Another Great Blog On BostonBiker.org

Hello world!

June 30th, 2011

Thanks for the Welcome to Bostonbiker.org.  I rode my bikes all the time while growing up in Marshfield,  a small beach town on the South Shore in Massachusetts.  In high school, I would even drag my 10-speed  across the sand dunes into the next town to meet my friends in Humarock! At low tide, I could also ride on the flat hard-packed sand.

After college, I moved to the San Francisco Bay Area, and stopped riding, as the hills were a bit too much. Besides,  I no longer had a bike. I became an avid walker and hiker.

In my late twenties, I rode my own motorcycle for a few years, until I blew up my engine. Then I went back to hiking the wild wilderness of Marin County.

I borrowed a bike to use for my first and only trip to Burning Man in 1996.  Riding across the desert under the stars at night was magical, and riding to get ice in the heat of the day was fun!
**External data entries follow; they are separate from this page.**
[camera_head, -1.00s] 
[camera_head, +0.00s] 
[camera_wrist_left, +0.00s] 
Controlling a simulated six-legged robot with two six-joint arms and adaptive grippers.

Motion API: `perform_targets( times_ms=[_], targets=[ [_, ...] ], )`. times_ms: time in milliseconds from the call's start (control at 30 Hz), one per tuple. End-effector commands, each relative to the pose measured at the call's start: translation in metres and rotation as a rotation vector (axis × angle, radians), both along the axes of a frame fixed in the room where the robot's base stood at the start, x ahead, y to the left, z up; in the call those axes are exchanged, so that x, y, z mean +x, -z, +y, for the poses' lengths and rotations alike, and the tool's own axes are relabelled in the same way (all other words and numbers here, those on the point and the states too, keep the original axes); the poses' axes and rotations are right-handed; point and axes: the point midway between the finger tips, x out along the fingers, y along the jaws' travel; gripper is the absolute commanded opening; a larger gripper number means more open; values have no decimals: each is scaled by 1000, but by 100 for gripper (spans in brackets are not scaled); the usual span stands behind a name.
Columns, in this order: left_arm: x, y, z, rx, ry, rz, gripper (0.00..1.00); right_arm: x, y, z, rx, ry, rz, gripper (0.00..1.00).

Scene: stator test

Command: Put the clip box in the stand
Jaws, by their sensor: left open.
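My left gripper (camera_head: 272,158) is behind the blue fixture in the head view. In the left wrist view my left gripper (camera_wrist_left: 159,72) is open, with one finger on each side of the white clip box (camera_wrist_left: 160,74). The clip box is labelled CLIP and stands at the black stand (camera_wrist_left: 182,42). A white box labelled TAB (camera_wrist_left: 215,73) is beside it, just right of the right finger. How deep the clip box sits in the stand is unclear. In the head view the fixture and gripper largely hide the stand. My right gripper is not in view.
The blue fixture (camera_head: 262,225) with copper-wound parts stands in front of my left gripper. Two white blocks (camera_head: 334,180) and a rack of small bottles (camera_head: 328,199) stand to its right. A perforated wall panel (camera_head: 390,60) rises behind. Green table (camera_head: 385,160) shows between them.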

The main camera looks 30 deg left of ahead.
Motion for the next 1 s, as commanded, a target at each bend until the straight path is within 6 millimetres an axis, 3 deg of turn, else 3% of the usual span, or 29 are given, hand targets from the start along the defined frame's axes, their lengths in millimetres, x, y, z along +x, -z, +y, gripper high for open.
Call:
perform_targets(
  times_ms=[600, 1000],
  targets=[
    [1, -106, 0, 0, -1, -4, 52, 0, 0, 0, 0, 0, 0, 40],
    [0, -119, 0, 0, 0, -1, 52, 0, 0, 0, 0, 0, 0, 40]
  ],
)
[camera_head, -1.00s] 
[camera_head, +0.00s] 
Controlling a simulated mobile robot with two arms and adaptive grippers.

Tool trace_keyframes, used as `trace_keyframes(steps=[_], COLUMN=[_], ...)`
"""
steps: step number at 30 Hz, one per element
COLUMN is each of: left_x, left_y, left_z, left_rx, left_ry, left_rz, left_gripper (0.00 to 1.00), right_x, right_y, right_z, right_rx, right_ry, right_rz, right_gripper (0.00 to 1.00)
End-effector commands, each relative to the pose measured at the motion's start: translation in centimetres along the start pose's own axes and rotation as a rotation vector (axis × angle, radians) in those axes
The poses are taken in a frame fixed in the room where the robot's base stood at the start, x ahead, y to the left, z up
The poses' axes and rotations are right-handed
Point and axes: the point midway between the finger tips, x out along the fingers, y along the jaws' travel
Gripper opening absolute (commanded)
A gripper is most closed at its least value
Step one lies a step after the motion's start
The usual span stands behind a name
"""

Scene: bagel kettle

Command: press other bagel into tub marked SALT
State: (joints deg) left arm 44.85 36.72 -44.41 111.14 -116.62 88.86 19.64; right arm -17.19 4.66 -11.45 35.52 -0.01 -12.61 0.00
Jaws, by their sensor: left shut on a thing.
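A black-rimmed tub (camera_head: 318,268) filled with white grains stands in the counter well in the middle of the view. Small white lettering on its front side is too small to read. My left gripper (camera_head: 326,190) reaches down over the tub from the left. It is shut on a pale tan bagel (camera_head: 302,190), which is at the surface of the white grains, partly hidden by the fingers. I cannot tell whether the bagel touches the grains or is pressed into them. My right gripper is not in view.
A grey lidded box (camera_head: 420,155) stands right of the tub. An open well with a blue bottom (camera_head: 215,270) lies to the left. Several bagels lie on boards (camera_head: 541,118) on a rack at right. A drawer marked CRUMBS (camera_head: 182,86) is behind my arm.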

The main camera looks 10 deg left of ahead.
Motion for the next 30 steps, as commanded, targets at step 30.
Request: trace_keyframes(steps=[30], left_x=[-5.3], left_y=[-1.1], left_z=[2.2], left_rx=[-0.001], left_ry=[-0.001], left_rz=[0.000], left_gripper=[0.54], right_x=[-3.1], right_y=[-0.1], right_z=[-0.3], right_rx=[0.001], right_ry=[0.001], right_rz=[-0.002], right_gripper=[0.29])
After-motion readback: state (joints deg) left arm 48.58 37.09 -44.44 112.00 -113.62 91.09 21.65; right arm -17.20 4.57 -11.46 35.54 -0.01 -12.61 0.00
But even though I lived in the county where Mountain Bikes were invented, I still never got into riding a bike regularly until I moved back to Massachusetts, without a my former truck, Jeep Grand Cherokee or cars I had relied on to get me out into nature, ironically.

When I returned from decades in California, I first lived in Jamaica Plain, and would borrow my sister’s spare bike to ride in the nearby arboretum and on the Corridor Park paths.  I lived in Roslindale for a few years up on a hill,  and a neighbor who was an avid rider eventually gave me his old Miyata, which he had made road-ready.  I had by then returned to J. P., but was leery of traffic, so I resisted riding at first.  This year I really got into riding a lot, for the sheer joy of tooling around the lovely neighborhoods here, and in the Arboretum, where I was thrilled to learn that I could ride up both Bussey Hill AND Peter’s Hill with my 21-speed!

I often rode across town to work, and took my bike on the T to ride from North Station to my other job in Cambridge.

Recently I had taken to late night excursions in the quiet streets and neighborhoods of J.P.    Biking had become for me not only transportation and a means to exercise, but an escape from the mundane world into a magical world, where I could fly along in the breeze, feeling free and unfettered.

So it is especially poignant that I have started this blog right after my beloved old bike was stolen. Without my bike, I realize just how much it meant to me. How much easier it was to get around, while living without a car.  Easy transit to work,  a strong workhorse to carry bundles and bags on my errand sprees, and more than anything, a means to let my soul fly free.

If  my bike does not show up,  I will have to replace it soon, because as I stand at bus stops and walk long paths, I look longingly at the bikes that joyously speed by me.  I don’t want to be left behind!  Having a bike to me represents the ultimate freedom!